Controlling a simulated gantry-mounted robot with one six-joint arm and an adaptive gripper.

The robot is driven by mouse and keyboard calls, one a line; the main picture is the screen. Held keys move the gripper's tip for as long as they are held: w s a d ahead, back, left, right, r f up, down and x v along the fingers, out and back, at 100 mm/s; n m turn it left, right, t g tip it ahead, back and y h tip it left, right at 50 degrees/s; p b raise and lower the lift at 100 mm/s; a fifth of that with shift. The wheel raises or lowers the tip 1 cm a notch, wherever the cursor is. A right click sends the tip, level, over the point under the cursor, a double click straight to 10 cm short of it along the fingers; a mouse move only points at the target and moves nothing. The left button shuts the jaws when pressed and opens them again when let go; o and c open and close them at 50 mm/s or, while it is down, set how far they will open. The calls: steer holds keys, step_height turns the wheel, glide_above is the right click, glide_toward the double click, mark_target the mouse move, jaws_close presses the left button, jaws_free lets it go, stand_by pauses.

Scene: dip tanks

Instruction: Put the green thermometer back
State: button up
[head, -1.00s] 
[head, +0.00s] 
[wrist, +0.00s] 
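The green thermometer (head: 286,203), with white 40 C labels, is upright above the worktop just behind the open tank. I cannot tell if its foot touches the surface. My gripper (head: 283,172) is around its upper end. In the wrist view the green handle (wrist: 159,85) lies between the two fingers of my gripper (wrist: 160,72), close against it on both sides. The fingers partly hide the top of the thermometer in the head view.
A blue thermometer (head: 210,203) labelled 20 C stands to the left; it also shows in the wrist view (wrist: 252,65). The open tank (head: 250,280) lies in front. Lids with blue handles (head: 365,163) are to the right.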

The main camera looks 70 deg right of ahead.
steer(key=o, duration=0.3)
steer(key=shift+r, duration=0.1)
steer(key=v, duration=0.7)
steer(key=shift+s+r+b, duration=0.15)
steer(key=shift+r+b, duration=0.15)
......
### Short problem
Copy every line verbatim.

### Response below
Controlling a simulated gantry-mounted robot with one six-joint arm and an adaptive gripper.

The robot is driven by mouse and keyboard calls, one a line; the main picture is the screen. Held keys move the gripper's tip for as long as they are held: w s a d ahead, back, left, right, r f up, down and x v along the fingers, out and back, at 100 mm/s; n m turn it left, right, t g tip it ahead, back and y h tip it left, right at 50 degrees/s; p b raise and lower the lift at 100 mm/s; a fifth of that with shift. The wheel raises or lowers the tip 1 cm a notch, wherever the cursor is. A right click sends the tip, level, over the point under the cursor, a double click straight to 10 cm short of it along the fingers; a mouse move only points at the target and moves nothing. The left button shuts the jaws when pressed and opens them again when let go; o and c open and close them at 50 mm/s or, while it is down, set how far they will open. The calls: steer holds keys, step_height turns the wheel, glide_above is the right click, glide_toward the double click, mark_target the mouse move, jaws_close presses the left button, jaws_free lets it go, stand_by pauses.

Scene: dip tanks

Instruction: Put the green thermometer back
State: button up
[head, -1.00s] 
[head, +0.00s] 
[wrist, +0.00s] 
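The green thermometer (head: 286,203), with white 40 C labels, is upright above the worktop just behind the open tank. I cannot tell if its foot touches the surface. My gripper (head: 283,172) is around its upper end. In the wrist view the green handle (wrist: 159,85) lies between the two fingers of my gripper (wrist: 160,72), close against it on both sides. The fingers partly hide the top of the thermometer in the head view.
A blue thermometer (head: 210,203) labelled 20 C stands to the left; it also shows in the wrist view (wrist: 252,65). The open tank (head: 250,280) lies in front. Lids with blue handles (head: 365,163) are to the right.

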The main camera looks 70 deg right of ahead.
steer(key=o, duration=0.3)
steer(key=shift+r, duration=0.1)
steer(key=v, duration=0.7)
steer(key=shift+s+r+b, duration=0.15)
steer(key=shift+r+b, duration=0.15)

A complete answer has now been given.